I woke up at 7:30 this morning with 45 minutes to make lunch and dinner before showering and rushing out the door to meet my first client.
Time management applies in the kitchen, too, and thankfully with a little forced spontaneity, I was able to eat well.
Here’s how I did it:
Last night I poured some white beans into a pot and added water to cover the beans by a couple inches.
When I woke up this morning, I drained off the old water, rinsed the beans, and set them to boil on the stove in vegetable broth. Then I dropped in a piece of kombu seaweed to feed the beans additional minerals. Aside from the nutritional benefit that soaking the beans overnight allows, they cook up much more quickly, 30 minutes in this case, and I used this time to get working on the rest of the soup and prepping the next dish.
I sliced open a large acorn squash (see Halving a Squash post for tips), placed it face down in a pan with a few millimeters of water, covered the pan with foil, and set the squash to bake at 375. Meanwhile, I chopped an enormous yellow onion and sautéed half of it in coconut oil and a ton of cumin with an entire bunch of green chard and a bit of sea salt. Setting this mixture aside, I returned to the remaining onion and chopped it finely, along with 7 or 8 shiitake mushrooms, fresh sage leaves, and some sea salt. (I advocate keeping fresh herbs on hand to spontaneously brighten up any dish). When this mushroom-onion mixture began to caramelize, I removed the acorn squash from the oven, divided it up into each half of the squash, and returned it to bake for another 10 minutes.
While the stuffed squash was serving its time in the oven, the beans finished cooking. I put a batch of them in the blender with more vegetable broth and a bit of the chard and onions, and whipped them up together. I continued this process in small batches until all the beans and chard had been blended together into a smooth, delicious puree. By then the stuffed squash was ready, so I placed one portion on a plate and enjoyed it later on with a bowl of the white bean blend.

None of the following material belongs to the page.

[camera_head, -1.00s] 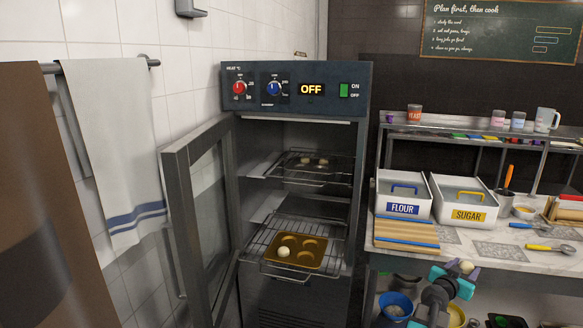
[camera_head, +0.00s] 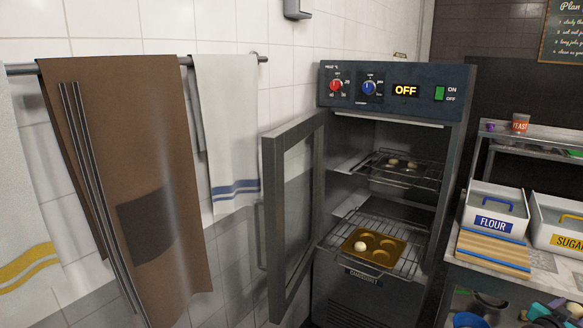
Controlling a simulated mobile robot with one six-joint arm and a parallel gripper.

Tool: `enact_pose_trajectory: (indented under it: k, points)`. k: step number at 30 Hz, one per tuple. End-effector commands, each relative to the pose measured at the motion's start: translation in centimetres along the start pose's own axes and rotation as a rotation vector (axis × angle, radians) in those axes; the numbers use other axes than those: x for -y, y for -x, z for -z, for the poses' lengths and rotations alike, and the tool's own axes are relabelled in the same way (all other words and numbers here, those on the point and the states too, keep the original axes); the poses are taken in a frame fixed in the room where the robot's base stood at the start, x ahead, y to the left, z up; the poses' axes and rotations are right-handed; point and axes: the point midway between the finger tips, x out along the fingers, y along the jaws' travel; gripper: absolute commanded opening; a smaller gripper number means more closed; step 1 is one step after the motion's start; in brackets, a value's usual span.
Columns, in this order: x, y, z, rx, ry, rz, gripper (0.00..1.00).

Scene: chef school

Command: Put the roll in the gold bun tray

Here are the ingredients: 1 large acorn squash, 7 or 8 shiitake mushrooms, 1 jumbo yellow onion, tons of ground cumin, unrefined coconut oil for sauteeing, 1 bunch chard, a couple cups of soaked white beans, some vegetable broth, and sea salt.
There you have it: white been chard puree with stuffed acorn squash, in 45 minutes flat.
(P.S. This meal is also gluten free, easy to digest, and enhances fertility… sha-zam!)